Exercise:
Set down, please, exactly the lines below that run from the line with "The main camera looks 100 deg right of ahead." to the line with "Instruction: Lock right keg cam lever", both lines included.

Robot episode data:
>> Start

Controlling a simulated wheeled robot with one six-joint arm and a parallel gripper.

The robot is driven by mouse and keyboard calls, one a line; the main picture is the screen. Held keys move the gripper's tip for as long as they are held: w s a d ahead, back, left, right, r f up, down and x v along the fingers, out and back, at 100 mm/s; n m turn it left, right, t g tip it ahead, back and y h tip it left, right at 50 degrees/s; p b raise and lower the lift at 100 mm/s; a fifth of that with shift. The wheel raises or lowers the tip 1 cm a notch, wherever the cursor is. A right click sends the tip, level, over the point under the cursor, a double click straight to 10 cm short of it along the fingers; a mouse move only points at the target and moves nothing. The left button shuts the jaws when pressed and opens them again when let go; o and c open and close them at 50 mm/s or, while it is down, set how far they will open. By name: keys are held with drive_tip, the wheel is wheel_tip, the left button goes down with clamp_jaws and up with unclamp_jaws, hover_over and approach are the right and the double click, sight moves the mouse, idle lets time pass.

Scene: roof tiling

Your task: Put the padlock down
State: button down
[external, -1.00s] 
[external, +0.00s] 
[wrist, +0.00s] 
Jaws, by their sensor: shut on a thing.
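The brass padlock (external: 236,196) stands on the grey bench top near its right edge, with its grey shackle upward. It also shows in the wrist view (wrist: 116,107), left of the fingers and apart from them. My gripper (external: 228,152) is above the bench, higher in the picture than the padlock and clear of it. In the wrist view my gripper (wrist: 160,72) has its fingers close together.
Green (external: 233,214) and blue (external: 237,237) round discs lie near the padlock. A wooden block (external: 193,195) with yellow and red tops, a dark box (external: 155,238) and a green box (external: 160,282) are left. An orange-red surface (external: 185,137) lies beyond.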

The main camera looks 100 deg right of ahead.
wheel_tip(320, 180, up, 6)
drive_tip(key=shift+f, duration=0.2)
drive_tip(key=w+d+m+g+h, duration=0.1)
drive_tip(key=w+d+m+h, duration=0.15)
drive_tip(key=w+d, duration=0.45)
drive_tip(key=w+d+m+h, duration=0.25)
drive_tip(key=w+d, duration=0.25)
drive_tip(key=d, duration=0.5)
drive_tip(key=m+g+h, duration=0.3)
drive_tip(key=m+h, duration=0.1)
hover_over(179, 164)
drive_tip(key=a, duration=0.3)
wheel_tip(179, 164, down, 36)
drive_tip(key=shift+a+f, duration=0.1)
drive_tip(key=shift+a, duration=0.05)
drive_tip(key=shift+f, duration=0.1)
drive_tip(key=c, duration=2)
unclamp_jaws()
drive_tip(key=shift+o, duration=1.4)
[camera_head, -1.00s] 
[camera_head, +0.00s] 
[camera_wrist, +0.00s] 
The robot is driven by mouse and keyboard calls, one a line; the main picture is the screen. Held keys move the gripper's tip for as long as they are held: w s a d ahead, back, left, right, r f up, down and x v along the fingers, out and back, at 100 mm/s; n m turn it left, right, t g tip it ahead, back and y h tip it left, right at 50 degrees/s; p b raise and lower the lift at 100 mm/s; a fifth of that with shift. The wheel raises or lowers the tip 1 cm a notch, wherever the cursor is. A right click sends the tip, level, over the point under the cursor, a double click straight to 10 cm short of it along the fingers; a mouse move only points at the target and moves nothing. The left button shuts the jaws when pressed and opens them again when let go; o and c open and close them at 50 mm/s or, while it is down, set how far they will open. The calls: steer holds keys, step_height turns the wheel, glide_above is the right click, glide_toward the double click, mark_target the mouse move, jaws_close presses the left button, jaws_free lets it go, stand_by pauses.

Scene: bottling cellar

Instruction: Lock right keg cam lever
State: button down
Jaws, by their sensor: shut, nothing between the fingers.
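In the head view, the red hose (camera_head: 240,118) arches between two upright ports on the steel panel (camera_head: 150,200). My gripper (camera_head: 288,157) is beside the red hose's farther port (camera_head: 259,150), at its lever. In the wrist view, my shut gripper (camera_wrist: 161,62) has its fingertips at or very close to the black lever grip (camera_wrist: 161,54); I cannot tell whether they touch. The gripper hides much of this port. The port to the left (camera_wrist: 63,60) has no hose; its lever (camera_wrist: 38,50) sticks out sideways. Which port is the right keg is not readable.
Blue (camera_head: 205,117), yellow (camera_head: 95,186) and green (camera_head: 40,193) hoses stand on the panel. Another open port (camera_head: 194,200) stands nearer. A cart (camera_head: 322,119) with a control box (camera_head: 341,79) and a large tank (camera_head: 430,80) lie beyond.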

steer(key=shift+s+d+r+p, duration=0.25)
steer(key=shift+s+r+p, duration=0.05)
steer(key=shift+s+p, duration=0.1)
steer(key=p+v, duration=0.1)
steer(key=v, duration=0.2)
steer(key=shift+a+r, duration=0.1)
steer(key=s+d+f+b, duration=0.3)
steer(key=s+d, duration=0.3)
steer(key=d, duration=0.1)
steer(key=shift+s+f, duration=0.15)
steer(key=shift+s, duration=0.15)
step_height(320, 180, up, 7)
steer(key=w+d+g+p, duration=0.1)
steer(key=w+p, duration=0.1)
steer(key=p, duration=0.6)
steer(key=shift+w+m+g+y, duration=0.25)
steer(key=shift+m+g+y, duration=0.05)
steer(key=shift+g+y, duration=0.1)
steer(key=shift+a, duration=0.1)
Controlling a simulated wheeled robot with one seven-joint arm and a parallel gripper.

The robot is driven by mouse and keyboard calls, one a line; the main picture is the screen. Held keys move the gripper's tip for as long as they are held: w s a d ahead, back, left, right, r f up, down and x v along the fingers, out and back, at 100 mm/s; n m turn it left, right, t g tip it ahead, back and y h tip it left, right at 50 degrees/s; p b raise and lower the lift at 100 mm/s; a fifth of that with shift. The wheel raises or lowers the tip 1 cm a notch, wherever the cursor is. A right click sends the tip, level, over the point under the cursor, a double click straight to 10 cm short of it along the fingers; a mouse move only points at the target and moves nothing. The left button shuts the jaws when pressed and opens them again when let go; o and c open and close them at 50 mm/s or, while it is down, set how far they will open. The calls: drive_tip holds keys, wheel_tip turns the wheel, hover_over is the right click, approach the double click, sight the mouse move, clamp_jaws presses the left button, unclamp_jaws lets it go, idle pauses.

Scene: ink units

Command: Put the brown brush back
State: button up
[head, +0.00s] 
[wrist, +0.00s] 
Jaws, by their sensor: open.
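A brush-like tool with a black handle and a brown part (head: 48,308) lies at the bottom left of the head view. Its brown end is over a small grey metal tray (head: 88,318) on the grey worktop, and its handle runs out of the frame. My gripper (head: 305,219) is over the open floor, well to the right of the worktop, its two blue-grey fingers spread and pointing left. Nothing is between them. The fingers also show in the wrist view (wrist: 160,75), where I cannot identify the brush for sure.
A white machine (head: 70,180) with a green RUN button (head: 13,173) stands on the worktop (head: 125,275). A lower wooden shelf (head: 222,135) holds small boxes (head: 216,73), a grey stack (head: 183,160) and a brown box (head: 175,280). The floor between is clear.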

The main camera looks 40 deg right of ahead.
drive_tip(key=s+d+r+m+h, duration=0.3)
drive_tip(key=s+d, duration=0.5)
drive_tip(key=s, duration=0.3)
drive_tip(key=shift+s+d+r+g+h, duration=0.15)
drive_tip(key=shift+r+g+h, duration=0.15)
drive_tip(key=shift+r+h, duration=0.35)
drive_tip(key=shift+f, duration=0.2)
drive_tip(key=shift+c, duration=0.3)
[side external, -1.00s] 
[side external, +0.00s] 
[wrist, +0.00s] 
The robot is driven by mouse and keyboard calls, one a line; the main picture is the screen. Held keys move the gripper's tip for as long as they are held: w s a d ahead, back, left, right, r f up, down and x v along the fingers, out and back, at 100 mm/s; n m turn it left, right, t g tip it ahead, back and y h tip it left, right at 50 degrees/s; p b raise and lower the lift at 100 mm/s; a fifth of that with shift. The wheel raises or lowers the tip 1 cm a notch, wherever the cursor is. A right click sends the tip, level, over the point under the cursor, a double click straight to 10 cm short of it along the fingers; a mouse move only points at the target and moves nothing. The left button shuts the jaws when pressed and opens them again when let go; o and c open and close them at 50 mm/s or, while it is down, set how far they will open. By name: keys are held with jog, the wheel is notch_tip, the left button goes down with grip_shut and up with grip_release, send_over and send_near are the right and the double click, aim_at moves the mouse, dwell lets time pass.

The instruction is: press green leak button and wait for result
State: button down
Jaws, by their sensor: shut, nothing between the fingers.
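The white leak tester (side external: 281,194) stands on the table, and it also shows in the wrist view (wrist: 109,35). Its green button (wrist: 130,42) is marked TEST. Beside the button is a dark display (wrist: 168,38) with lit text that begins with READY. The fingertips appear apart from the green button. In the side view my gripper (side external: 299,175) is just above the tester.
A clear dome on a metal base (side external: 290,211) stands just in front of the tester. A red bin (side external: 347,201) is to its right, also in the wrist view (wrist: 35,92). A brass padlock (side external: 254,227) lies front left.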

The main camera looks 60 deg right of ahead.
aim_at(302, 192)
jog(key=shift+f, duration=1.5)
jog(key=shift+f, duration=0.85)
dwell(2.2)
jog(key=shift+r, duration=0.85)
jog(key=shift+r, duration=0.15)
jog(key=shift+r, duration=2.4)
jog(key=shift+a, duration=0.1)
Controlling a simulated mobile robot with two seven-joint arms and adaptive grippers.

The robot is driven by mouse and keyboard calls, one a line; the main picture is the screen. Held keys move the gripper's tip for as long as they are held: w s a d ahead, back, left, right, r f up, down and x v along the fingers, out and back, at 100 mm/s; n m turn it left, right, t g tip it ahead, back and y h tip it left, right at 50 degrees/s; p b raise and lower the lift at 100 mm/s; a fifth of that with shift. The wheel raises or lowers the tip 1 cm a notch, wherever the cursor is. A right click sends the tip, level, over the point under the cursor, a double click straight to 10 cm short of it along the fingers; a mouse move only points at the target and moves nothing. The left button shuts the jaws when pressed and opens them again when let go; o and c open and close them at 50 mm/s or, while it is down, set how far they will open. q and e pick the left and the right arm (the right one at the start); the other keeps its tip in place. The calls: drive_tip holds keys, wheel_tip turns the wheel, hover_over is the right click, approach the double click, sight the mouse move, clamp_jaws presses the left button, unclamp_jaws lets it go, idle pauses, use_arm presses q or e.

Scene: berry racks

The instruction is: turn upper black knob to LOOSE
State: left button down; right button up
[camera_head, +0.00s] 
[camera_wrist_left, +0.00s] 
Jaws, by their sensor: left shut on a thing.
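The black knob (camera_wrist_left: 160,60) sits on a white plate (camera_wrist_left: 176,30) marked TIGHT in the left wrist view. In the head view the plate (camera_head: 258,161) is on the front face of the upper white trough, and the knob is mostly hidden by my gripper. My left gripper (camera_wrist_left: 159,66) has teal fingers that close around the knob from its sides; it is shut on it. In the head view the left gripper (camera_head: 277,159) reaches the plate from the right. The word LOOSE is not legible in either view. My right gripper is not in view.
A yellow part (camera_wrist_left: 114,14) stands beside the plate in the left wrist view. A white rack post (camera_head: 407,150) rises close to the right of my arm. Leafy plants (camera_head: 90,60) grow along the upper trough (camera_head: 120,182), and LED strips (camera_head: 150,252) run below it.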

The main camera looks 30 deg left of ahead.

>> End

Expected output:
The main camera looks 100 deg right of ahead.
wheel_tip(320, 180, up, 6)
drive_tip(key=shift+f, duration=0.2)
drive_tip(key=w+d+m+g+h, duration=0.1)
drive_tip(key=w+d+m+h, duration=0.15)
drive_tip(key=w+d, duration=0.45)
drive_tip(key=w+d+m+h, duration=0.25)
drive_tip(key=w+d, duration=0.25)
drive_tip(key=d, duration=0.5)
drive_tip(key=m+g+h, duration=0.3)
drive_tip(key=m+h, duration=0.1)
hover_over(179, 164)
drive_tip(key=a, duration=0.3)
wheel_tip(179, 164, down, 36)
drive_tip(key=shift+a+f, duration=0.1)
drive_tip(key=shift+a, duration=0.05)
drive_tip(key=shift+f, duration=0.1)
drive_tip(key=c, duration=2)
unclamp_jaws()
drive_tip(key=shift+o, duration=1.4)
[camera_head, -1.00s] 
[camera_head, +0.00s] 
[camera_wrist, +0.00s] 
The robot is driven by mouse and keyboard calls, one a line; the main picture is the screen. Held keys move the gripper's tip for as long as they are held: w s a d ahead, back, left, right, r f up, down and x v along the fingers, out and back, at 100 mm/s; n m turn it left, right, t g tip it ahead, back and y h tip it left, right at 50 degrees/s; p b raise and lower the lift at 100 mm/s; a fifth of that with shift. The wheel raises or lowers the tip 1 cm a notch, wherever the cursor is. A right click sends the tip, level, over the point under the cursor, a double click straight to 10 cm short of it along the fingers; a mouse move only points at the target and moves nothing. The left button shuts the jaws when pressed and opens them again when let go; o and c open and close them at 50 mm/s or, while it is down, set how far they will open. The calls: steer holds keys, step_height turns the wheel, glide_above is the right click, glide_toward the double click, mark_target the mouse move, jaws_close presses the left button, jaws_free lets it go, stand_by pauses.

Scene: bottling cellar

Instruction: Lock right keg cam lever

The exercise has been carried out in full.